A risk assessment estimated that removing the 100 becquerels per kilogram (Bq/Kg) maximum level of radiocaesium (radioactive forms of caesium) for food imported from Japan to the UK would result in a negligible increase in risk to consumers.
Most foods from Japan can already be imported without restrictions or checks on levels of radioactivity. However, controls remain for some products from certain regions such as a number of fish species, wild mushrooms and foraged vegetables.
A public comment period is giving people the chance to have a say on the next steps including keeping the current controls, removing them, or applying checks to fewer products. It is open until Feb. 11, 2022.

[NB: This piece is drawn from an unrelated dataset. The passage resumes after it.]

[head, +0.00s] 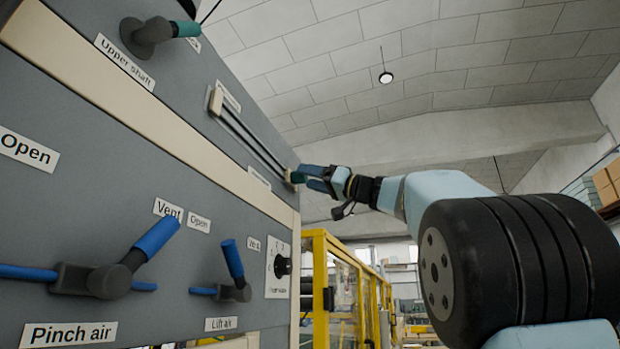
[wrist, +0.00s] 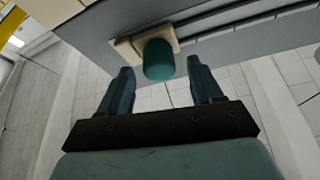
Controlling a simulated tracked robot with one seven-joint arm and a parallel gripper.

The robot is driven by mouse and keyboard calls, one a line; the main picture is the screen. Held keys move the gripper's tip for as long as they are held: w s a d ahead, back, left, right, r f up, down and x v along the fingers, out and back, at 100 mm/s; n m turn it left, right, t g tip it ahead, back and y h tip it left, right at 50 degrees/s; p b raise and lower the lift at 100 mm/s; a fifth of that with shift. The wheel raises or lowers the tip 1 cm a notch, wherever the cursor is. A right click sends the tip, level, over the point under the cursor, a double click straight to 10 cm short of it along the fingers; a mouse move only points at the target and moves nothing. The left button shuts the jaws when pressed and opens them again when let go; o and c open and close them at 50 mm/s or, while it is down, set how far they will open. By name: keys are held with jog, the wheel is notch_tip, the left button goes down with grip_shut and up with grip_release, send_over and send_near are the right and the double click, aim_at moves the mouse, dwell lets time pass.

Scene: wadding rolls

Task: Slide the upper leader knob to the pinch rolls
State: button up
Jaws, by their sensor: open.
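The upper leader knob is a teal cylinder (wrist: 158,60) on a cream block (wrist: 126,47). It sits at the end of a dark double rail (head: 250,140) on the grey panel, the lower right end in the head view. There the knob (head: 297,177) is small and partly covered by my gripper (head: 312,178). In the wrist view my gripper (wrist: 160,70) is open, with one blue finger on each side of the knob. Gaps show between knob and fingers; no contact is visible. I cannot make out pinch rolls by name; the small rail labels are unreadable.
An upper shaft lever (head: 150,33) stands above left on the panel. Blue-handled pinch air (head: 115,278) and lift air (head: 235,275) levers and a black rotary knob (head: 282,266) sit below. A yellow guard frame (head: 335,265) stands beyond. The space right of the panel holds my arm.

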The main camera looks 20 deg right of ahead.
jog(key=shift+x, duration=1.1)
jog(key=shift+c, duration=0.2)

Since 2014, laboratory analysis has been done on a random basis of no more than 5 percent of consignments. In the 10 years that controls have been in place, there have been no instances where checks have found levels above 100 Bq/kg on products imported into the UK.
The potential for harm from radioactivity is measured in millisieverts (mSv). The International Commission on Radiological Protection recommends people should receive no more than the lower end of 1 to 20 mSv per year. The FSA’s risk assessment estimates the dose to UK consumers would be no more than 0.016 mSv per year as a result of eating food imported from Japan.
Some foods imported from Japan would still require declarations and undergo official controls for other food safety reasons when they are classed as high-risk foods.
EU and United States action
Earlier this year, the United States and European Union changed the rules around the import of food from areas near Fukushima. While the U.S. Food and Drug Administration removed an import alert, the EU Commission only amended regulations to modify checks on food imports.
Rebecca Sudworth, director of policy at the FSA, said food safety is a priority in the process.
“Products from this area are only imported into the UK in small quantities, primarily catering for people with a Japanese diet and restaurants specializing in Japanese food,” she said.
“These regulations have since been reviewed on a regular basis by the European Commission. This responsibility has now passed to the FSA, along with Food Standards Scotland, and we have completed a UK import risk assessment and economic impact assessment. We welcome all views on possible changes to the controls, before we advise ministers on next steps.”